Previous topic - Next topic

0 Members and 1 Guest are viewing this topic.

Sacrifice

I had a strange experience today with my Procom and turkey temperatures.  I was smoking a turkey and all seemed well.  However, about 5 hours into the smoking, the temperature stabilized at 150 and remained there for almost 2.5 hours.  The cabinet temp was 210.  Then, the temperature went down to 148, and slowly progressed to 150 - 151 and stayed there.   I put another probe into the other breast and the initial temperature read was 169.  That temp fell to 154.  Since it was almost time to eat, I jacked the cabinet temp up to 230.  The temperature on the cooler side finally rose to 162 and the hotter side rose to 169 (I rotated the turkey to insure even temps, so this was strange also).

I figured that 169 was close enough to 170, so I pulled the turkey after a total smoking time of 9 hours (I was a 15 pound bird which usually takes me 8 – 9 hours).  The turkey was moist and good, but overcooked, meaning that the internal temp had to be much higher than 170. 

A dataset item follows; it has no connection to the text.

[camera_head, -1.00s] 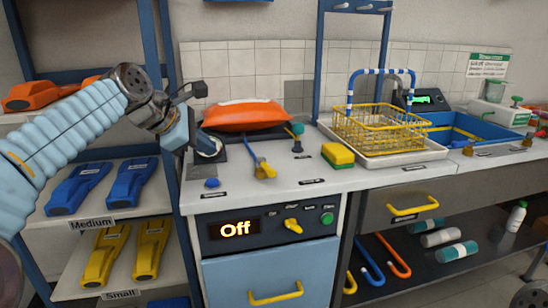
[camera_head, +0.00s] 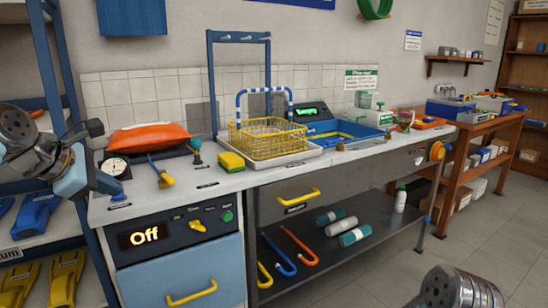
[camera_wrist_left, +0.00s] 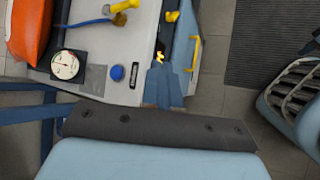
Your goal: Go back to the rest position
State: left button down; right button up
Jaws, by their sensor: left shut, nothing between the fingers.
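My left gripper (camera_head: 106,184) is at the left edge of the head view, in front of the bench's left end. It also shows in the left wrist view (camera_wrist_left: 163,88), where its fingers are together with nothing between them. It is apart from the bench things. The round gauge (camera_head: 115,167) and a blue button (camera_head: 118,198) lie on the bench top (camera_head: 215,184) close by; the gauge also shows in the left wrist view (camera_wrist_left: 66,66). A metallic part of my right arm (camera_head: 455,290) shows at the bottom right. My right gripper is out of view.
An orange cushion-like bag (camera_head: 150,137), yellow sponge (camera_head: 231,161) and yellow wire basket (camera_head: 268,138) are on the bench. Blue shelving with fins (camera_head: 35,212) stands close on the left. Floor (camera_head: 400,265) at right is open.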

I have smoked a lot of turkeys as well as other meats in the past few years, so I know that temps sometimes stall for long periods of time, but on this turkey, it was a very long stall and a drop, and I have never had stalls on turkeys like this before.

I know that the temp probes (all 4) on my Procom are accurate because I test them and compare them against other thermometers.  So, does anyone have any explanation on why the temp probes in the turkey would register what I think are false temperatures?  Or, has anyone had this problem before. 

Thanks


Habanero Smoker

#1
Nothing like this has ever happened to me, and I have done a lot of poultry, though I've never did a turkey over 12.5 pounds.  While smoking poultry, I have never had what I would consider a temperature stall, let alone a drop; that I had noticed anyway. When I smoke whole turkeys, I always rotate the bird. If not the side facing the rear of the cabinet cooks much faster.

My guess would be that it is an equipment malfunction. When you stated you put another probe in the other breast; was that a separate type of probe, or an auxiliary procomm probe? If both were connected to the procomm, then equipment failure would be my first suspicion. If you used a separate probe that was not connected to the procomm, then it would be a strange phenomena. It's possible that the batteries were low, or you may have had some type of interference.

If you have an instant read thermometer you could have used that confirm the temperature reading, and the final temperature. This would have, at least narrowed down, whether it was the equipment. Hopefully others will have better insight.

One other thought. There could have been a loose connection somewheres.



     I
         don't
                   inhale.
  ::)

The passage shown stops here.